Two of these papers concentrated on instrument and bow developments in France. Bernard Gaudfroy’s session The Bows of François Tourte. The Final Development of the Violin? examined illustrations of violinists and their bows from a variety of sources, including treatises and biographies, and considered the historical, political and musical factors which influenced the dissemination of the Tourte-model both within France and across Europe. Benjamin Herbert’s paper French Revolution and Instrument Making about 1825 was an exploration of post-revolutionary French attitudes towards musical instrument technology in general and the violin in particular. In this context the invention of the Tourte-model bow was portrayed as being one element within a culture of technological advancement driven by the musical demands of the period rather than an isolated innovation. Herbert also considered whether cultural and political factors would have identified the Tourte-model bow so clearly as a symbol of French nationhood that its appeal in other European countries and Vienna in particular may have been limited.
Silvia Rieder presented a paper on The Bows of the Munich Court Orchestra. Portrayed by Peter Jacob Horemans (1700-1776) in which she traced bow developments through portraits and musical still life paintings from the Munich Court at the time of Elector Max III Joseph and Karl Albrecht.
Kai Köpp presented three papers during the day expounding the research of the Berne project. The first of these, Bows Around 1825 from an Organological Perspective outlined the stylistic features of bow models which would have been used around this time. In addition to surviving examples, bow makers’ catalogues and contemporary descriptions provided fascinating illustration of the many options available to 19th-century performers. Economic factors may have been a consideration for some players, given that Viennese French-model bows retailed for up to three or four times the cost of more traditional bows made with simpler mechanisms and from local wood. It was also noteworthy that the provision of conservative, non Tourte-model bows persisted in bow makers’ catalogues until c. 1900.
There then followed a joint presentation by Kai Köpp and Hiro Kurosaki in which the playing characteristics of twelve original bows were described and demonstrated. They showed that the lighter tone and lifted qualities of the more conservative model bows would have produced very different effects to those produced by players of the Rode-Viotti School using Tourte-style bows.
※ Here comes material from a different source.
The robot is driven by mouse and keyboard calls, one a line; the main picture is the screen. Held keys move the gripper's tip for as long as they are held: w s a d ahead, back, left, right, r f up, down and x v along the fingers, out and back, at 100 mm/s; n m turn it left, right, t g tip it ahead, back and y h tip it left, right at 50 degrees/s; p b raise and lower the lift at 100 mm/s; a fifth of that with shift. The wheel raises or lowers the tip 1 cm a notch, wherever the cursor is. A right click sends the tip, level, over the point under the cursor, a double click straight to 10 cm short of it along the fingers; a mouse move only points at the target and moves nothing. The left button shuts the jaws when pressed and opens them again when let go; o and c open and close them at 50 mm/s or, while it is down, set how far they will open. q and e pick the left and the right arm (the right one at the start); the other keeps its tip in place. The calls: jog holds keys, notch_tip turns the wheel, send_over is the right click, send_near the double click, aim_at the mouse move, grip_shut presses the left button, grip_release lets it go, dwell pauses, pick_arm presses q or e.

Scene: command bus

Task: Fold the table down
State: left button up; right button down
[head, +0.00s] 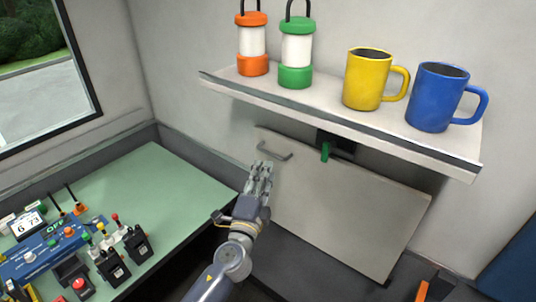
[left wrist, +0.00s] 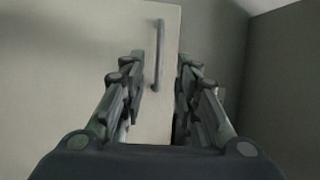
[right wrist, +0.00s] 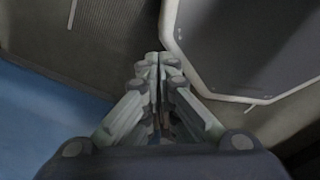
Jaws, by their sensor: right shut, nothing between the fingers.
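The table is a pale flat panel (head: 345,205) against the wall under the shelf. A grey bar handle (head: 275,151) sits near its upper left corner. A green latch piece (head: 325,152) on a dark mount is at the panel's top edge. My left gripper (head: 262,168) is just below the handle in the head view. In the left wrist view its fingers (left wrist: 158,75) are apart and empty, with the handle (left wrist: 158,55) beyond them, seen between the fingertips. My right gripper (right wrist: 158,62) is shut and empty; the head view does not show it.
A shelf (head: 340,122) above the panel holds an orange lantern (head: 252,42), a green lantern (head: 296,50), a yellow mug (head: 365,82) and a blue mug (head: 436,98). A green desk (head: 150,190) with control boxes (head: 70,250) stands at left. Orange objects (head: 422,291) lie low at right.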

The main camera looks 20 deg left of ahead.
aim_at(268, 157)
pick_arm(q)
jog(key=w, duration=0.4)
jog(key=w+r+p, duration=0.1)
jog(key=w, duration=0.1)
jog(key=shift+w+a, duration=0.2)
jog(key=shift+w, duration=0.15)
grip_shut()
The different characteristics of the various models are a key consideration in understanding the application of bow strokes and articulation, and consequently this research will be especially valuable to HIP string practitioners.
The last of the Bern research papers focused on the bows used by both professional and non-professional musicians around 1825. The different attitudes and priorities of dilettantes and professionals were explored, the implication being that it was common for dilettantes to use much more conservative equipment than professionals. Portraits, illustrations and written descriptions of revered virtuosi of the late eighteenth and nineteenth centuries were examined, shedding light on the models of bows used by key performers including Spohr, Clement, Romberg and Paganini.
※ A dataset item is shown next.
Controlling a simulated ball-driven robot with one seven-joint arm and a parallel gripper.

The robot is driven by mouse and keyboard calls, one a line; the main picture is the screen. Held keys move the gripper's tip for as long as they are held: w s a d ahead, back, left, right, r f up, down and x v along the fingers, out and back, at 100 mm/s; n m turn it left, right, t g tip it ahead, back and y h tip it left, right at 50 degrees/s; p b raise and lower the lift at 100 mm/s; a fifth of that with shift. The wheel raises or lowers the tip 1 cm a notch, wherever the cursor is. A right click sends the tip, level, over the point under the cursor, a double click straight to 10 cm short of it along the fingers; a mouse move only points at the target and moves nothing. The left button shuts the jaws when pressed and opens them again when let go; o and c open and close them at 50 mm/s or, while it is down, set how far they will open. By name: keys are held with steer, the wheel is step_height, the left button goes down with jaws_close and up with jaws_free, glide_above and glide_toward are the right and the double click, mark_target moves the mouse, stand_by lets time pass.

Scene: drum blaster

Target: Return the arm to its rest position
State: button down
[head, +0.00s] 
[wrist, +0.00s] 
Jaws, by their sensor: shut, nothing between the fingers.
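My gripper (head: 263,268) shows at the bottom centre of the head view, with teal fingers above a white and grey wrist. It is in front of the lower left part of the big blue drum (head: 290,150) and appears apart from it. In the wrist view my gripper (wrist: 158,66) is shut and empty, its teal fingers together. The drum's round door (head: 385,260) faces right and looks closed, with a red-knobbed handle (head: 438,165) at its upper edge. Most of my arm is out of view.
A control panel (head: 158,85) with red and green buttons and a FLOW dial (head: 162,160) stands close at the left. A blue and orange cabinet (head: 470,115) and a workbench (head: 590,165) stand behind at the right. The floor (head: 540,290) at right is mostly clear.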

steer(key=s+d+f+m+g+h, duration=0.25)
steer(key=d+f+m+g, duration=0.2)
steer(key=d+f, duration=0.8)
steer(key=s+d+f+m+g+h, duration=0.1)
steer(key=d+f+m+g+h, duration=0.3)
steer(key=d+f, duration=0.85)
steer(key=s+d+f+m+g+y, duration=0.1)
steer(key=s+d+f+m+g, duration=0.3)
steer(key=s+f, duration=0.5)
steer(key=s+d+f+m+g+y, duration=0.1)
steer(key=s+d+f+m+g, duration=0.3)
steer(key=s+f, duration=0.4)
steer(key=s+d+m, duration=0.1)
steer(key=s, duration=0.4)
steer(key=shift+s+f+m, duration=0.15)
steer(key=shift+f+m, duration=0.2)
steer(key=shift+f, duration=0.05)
The afternoon was rounded off with a vibrant round table discussion which brought together bow makers, performers and scholars to share their comments and observations with the conference presenters. There was then an opportunity for violinists to experiment with the original bows which had been assembled for the symposium. There were approximately twenty original bows, many of which had been used for the research of the Berne project and were in a variety of styles from open-frog transitional bows made of local wood to French-style ferruled bows and two examples of ‘Viennese’-model bows.
Thanks to the Berne research project, a much clearer picture now exists of the violin bows that were available in early nineteenth-century Vienna and its outcomes will provide valuable information of interest to both the scholarly and HIP communities. However, many questions remain about the stylistic implications of hitherto overlooked bow models and the association of different bow types with specific repertoire.
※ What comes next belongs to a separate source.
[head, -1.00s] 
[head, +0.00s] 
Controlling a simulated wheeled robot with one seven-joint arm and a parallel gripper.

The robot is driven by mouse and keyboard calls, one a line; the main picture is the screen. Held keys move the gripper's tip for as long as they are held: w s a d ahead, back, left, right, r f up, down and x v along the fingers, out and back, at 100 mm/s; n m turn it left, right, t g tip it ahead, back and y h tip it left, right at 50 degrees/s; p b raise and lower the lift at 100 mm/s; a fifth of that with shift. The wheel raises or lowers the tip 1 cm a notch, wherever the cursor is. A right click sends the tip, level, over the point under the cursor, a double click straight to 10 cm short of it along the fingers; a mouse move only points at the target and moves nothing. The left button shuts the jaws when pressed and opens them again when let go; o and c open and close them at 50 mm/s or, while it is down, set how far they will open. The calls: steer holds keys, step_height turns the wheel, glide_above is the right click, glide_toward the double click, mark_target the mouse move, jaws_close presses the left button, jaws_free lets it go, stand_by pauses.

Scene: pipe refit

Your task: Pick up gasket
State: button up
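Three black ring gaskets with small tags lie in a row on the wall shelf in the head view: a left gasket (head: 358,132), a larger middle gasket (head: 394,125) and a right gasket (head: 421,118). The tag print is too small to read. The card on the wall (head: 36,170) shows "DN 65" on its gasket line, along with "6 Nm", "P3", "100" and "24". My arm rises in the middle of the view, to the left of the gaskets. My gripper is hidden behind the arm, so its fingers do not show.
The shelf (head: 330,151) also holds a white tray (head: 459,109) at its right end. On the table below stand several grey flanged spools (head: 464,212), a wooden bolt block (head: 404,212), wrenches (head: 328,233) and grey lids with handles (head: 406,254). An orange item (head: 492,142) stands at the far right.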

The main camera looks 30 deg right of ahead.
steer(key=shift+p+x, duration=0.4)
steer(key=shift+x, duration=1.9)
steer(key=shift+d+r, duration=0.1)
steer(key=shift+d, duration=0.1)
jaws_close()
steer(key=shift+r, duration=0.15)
The day concluded with a concert given in the Musical Instrument Collection by Hiro Kurosaki, playing a Franz Geissenhof violin made in Vienna in 1806, and Linda Nicholson, playing a Viennese Stein piano from 1819. Their programme included Beethoven’s Sonatas in D, op. 12 No. 1 and in G, op. 96, and the Variations in F on a theme by Prince Louis Ferdinand of Prussia by Rudolph Erzherzog of Austria. Kurosaki elected to use a different model bow for each of the three pieces and to adopt some of the bow strokes described in treatises of the period. The concert was an enjoyable and illuminating end to the symposium, drawing together the three key elements that ran throughout the day: organology, musicology and performance.